La metaópera: Capriccio
Christof Loy y Asher Fisch convierten la ópera de Richard Strauss en el gran hito de la temporada
La obra menos taquillera y cortejada de la temporada ha sido la mayor revelación. No ya porque Capriccio nunca se había representado anteriormente en el Teatro Real, sino porque el prodigio dramatúrgico de Christof Loy y la sensibilidad musical de Asher Fisch han convertido en un acontecimiento la exhumación de la última ópera de Richard Strauss.
Costaba marcharse del coliseo madrileño. Y hubiéramos querido los allí presentes que la escena final nunca hubiera llegado a terminarse. No parecía tan difícil el milagro, sobre todo porque los artífices de esta melancólica elegía ya nos habían secuestrado del espacio y del tiempo. La belleza perfora. Hiere, conmueve. Ha sucedido en el Teatro Real.
Se nota que Christof Loy presta tanta atención al oleaje mecido de la partitura como a la lectura entre líneas del libreto. La puesta en escena es la proyección musical del foso (y viceversa). Un asombroso movimiento de traslación que redunda en el argumento mismo de Capriccio, precisamente porque el embrión del proyecto straussiano, fruto de la inspiración de Stefan Zweig, alude al debate de la jerarquía entre la música y la palabra.

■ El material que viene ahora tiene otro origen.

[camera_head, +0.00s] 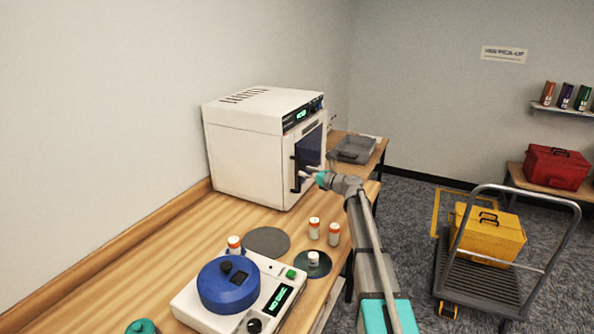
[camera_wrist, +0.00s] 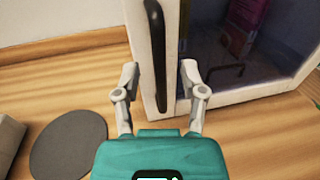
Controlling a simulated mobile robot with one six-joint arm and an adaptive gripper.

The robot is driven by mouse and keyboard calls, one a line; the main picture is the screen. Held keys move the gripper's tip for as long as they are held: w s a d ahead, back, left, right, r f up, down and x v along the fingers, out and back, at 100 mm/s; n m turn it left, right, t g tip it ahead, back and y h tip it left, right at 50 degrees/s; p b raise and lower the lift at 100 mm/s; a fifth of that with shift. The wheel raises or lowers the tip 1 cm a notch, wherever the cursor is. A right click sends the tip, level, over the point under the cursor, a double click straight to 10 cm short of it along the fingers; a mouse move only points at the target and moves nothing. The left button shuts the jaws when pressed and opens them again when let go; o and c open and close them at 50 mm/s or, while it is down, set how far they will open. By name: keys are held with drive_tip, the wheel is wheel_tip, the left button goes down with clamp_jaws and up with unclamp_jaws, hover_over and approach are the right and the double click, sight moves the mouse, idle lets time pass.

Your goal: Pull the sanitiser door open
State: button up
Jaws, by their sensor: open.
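The sanitiser (camera_head: 250,150) is a white box on the wooden counter, with a dark-windowed door (camera_head: 310,146) on its right-facing side. Its black vertical handle (camera_head: 294,174) is near the door's left edge. My gripper (camera_head: 305,172) is at the door front, close to the handle. In the wrist view, the handle (camera_wrist: 157,50) runs upright between the open fingers of my gripper (camera_wrist: 160,75), one on each side. The fingers are apart, and I cannot tell whether either touches the handle. Pinkish shapes show dimly through the door's dark window (camera_wrist: 225,45). I cannot tell whether the door is ajar.
A white device with a blue round top (camera_head: 228,285) stands on the near counter. A grey tray (camera_head: 356,150) is behind. A cart with a yellow case (camera_head: 487,232) stands right.

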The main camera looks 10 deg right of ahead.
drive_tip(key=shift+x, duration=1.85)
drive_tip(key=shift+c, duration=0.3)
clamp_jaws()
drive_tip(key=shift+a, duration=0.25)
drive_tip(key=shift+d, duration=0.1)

¿Cuál debe primar? ¿Qué orden subordina al otro? La dialéctica no aspira tanto a un desenlace de suspense como se antoja el pretexto de otras derivadas y de puntos de fuga. Christof Loy sabe entretejerlas a semejanza de un juego de espejos. Y sobrepasa la apariencia de un debate burgués para llevarnos al abismo de los protagonistas. El amor ligero y el profundo. La superficie y el dolor. La tiranía del tiempo, el paraíso perdido. La tensión existencial de elegir. La evasión del arte. El desengaño de la vida. El destino entre los hilos de una marioneta.
Había compuesto Strauss su Capriccio (1942) como una ópera dentro de la ópera -ya sucedió con Ariadne auf Naxos-, de forma que Cristrof Loy aprovecha la licencia original de las conexiones para recrearse en las meta-escenas y en los meta-personajes, provistos todos ellos de una corpulencia psicológica y teatral que sobrentiende un formidable trabajo de actores.
Loy concibe una dramaturgia esencial, esencialista, hasta el extremo de que toda la ópera transcurre en el mismo espacio escénico. Un salón semidesnudo -semivestido- cuya atmósfera crepuscular e iluminación en penumbra detallan el estado de ánimo de la música.
Los portugueses lo llamarían saudade. Una suerte de melancolía dichosa, una sensibilidad a flor de piel que la música de Strauss explora con audacia, ironía y asombrosa delicadeza. Una ópera de cámara no porque el foso carezca de recursos -los tiene todos- sino porque prevalece la riqueza cromática sobre la opulencia. Y porque Capriccio se retrata en la intimidad.
El maestro Asher Fisch lo demuestra desde una concepción escrupulosa, sensible, pero también provista de la tensión que requiere prolongar dos horas y media de música sin decaimiento ni zozobra. Suena la orquesta del Real exquisita. Y se produce una comunión extraordinaria no ya entre la música y la palabra -el falso debate-, sino entre los profesores de abajo y los cantantes de arriba. Parece un barítono la trompa, impresiona la dimensión “cantabile” de la cuerda, estremece la humanidad de las maderas, aunque el protagonismo vocal de la velada, más allá del extraordinario Christof Fischesser en el papel de La Roche, corresponde a Malin Byström.
Es la soprano sueca la artífice de la última escena. Por su carisma escénico. Por su riqueza vocal. Y porque nos mece y nos arrulla en la cadencia de la música de Strauss hasta que la caída del telón desfigura el encantamiento.